Oh I appreciate so much that warm welcome.  Thank you all; it is great to be here.  Good morning sisters, and I see some brothers out there too.  Glad you made it.  First I'd like to thank Jane and Marjorie for their wonderful work and for their boldness, their courage.  They're not backing down when they take heat.  Sometimes--I know that if my name is associated with something you take a little bit of extra heat.  I appreciate so much that you take it anyway and thank you Emily Buchanan for all of your hard work with this organization and Marie, the most beautiful song--that was gorgeous.  Thank you so much for your talent, sharing that.

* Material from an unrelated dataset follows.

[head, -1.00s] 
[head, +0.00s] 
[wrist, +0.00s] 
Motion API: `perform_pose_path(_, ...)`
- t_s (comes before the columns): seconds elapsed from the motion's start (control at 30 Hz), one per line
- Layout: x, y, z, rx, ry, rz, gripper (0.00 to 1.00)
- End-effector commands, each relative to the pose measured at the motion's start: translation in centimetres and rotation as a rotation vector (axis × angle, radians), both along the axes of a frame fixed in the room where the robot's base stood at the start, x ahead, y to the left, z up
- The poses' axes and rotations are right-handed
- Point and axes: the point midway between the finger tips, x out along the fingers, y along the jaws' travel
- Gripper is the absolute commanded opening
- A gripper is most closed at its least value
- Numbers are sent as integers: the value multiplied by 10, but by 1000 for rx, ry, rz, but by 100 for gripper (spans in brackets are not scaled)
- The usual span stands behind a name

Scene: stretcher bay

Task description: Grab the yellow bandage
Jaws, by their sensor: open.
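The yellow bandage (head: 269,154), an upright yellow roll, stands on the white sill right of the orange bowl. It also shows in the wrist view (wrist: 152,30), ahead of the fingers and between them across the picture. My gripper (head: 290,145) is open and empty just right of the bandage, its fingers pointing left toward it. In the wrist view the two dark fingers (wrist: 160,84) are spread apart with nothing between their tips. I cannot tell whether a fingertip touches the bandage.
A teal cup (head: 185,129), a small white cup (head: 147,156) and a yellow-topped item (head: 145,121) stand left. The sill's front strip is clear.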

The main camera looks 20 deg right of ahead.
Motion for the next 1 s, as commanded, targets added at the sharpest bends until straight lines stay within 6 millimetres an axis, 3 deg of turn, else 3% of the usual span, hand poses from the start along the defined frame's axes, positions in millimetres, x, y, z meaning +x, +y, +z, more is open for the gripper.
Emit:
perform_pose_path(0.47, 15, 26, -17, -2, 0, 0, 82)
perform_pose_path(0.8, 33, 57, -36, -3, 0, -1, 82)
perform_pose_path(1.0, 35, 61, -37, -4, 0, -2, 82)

And then the founders and the members of Team Sarah who are here, I can't tell you how much I appreciate you, and I would ask that you stand up so that I can put some faces out there to names, and I thank you so much.  Thank you.  Whew, talk about courage and boldness, you all.  Thank you for the great work that you did in '08, during the campaign, and since then even, continuing to support and advocate for good common sense solutions and helping me get the message out there.  I appreciate you so much.

You know what I would always like to do when I'm in any kind of group is acknowlege those who allow us to be here free and secure, the members of our United States military.  I know we have a lot of spouses of military members and moms of military members and daughters too.

Those of you who are serving today in uniform or who perhaps have served in the past are veterans, you are who we want to thank and salute, and I would ask that members of our military past or present if you would stand up we're going to thank you, salute you, say God bless you.  Thank you sir.  Thank you.  America's finest.  Our men and women in uniform who are a force for good throughout this world, and there is nothing to apologize for that.  God bless you, veterans.  Thank you.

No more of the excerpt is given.